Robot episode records
* BEGIN *

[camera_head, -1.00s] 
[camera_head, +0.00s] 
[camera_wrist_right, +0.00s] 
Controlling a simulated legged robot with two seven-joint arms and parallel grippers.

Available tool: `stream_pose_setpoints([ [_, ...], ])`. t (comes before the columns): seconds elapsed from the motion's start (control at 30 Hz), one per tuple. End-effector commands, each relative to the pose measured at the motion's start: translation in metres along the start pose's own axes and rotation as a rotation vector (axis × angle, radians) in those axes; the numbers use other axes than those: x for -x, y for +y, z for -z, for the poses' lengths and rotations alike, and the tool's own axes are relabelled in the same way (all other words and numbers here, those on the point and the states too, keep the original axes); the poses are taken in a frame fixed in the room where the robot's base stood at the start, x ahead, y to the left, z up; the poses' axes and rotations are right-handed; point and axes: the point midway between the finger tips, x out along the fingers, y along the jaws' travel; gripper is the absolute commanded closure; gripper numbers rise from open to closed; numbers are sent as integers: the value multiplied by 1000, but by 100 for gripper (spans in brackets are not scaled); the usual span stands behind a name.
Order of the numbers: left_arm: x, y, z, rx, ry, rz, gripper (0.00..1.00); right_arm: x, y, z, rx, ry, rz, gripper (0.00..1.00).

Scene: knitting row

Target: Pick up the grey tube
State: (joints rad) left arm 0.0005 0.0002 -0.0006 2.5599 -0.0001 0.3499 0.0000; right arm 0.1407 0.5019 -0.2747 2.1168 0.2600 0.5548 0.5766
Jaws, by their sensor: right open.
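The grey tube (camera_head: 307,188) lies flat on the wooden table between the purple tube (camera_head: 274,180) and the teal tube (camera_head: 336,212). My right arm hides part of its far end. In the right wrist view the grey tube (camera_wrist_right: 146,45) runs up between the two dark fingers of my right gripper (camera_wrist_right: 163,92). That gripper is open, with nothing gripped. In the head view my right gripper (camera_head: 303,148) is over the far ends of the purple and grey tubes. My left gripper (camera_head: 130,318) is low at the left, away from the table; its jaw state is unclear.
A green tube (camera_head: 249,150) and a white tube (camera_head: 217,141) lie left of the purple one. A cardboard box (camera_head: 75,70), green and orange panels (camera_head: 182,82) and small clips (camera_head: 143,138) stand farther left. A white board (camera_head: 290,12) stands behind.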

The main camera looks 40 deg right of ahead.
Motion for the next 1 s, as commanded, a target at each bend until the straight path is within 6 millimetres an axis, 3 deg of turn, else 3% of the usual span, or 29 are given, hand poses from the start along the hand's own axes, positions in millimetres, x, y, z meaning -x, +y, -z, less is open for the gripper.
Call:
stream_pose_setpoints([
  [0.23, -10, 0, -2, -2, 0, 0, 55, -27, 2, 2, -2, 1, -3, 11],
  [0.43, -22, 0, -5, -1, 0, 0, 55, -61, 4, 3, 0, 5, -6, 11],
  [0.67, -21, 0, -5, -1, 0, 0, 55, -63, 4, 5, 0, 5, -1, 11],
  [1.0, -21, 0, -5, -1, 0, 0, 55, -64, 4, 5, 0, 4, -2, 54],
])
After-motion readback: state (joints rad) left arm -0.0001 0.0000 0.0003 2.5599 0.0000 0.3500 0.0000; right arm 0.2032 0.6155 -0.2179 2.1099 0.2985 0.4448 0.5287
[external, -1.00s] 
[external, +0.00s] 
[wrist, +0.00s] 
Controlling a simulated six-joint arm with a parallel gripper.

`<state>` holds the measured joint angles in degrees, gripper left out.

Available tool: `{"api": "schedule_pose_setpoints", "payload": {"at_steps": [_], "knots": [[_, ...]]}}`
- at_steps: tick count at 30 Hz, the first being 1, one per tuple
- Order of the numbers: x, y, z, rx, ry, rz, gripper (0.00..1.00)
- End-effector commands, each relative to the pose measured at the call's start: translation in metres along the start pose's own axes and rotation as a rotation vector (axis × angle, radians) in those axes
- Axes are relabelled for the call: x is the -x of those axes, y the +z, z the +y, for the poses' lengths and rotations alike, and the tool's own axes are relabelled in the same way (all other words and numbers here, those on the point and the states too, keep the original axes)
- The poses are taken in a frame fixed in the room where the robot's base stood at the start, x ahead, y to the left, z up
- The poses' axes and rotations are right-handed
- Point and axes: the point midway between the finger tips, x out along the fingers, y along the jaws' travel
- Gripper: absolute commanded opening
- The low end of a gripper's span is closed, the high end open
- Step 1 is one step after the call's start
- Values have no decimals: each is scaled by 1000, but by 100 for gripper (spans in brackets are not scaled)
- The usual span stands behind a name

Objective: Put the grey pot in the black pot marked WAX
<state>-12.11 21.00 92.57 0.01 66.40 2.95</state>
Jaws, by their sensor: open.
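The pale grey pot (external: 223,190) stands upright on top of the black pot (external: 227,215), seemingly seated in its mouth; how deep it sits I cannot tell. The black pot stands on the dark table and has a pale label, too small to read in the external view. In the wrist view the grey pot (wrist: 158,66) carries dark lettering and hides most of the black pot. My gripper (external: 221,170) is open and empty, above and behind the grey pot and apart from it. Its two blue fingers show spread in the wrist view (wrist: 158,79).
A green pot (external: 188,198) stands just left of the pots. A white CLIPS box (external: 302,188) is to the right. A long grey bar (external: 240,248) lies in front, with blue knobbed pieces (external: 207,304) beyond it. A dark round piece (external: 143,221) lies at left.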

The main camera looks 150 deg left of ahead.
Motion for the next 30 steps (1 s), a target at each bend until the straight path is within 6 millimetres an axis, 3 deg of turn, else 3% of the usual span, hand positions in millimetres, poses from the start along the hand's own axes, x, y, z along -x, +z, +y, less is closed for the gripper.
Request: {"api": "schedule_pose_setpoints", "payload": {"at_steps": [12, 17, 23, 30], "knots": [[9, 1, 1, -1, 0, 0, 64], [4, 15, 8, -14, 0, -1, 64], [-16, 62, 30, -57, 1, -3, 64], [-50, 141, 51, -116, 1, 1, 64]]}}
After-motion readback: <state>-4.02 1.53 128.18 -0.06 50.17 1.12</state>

* END *

REQUEST: Nothing but the lines from the one with "rz, gripper (0.00..1.00)." through the one with "State: (joints rad)" should be retyped; include both and keep them exact.

RESULT FOR THIS TASK:
Order of the numbers: left_arm: x, y, z, rx, ry, rz, gripper (0.00..1.00); right_arm: x, y, z, rx, ry, rz, gripper (0.00..1.00).

Scene: knitting row

Target: Pick up the grey tube
State: (joints rad) left arm 0.0005 0.0002 -0.0006 2.5599 -0.0001 0.3499 0.0000; right arm 0.1407 0.5019 -0.2747 2.1168 0.2600 0.5548 0.5766

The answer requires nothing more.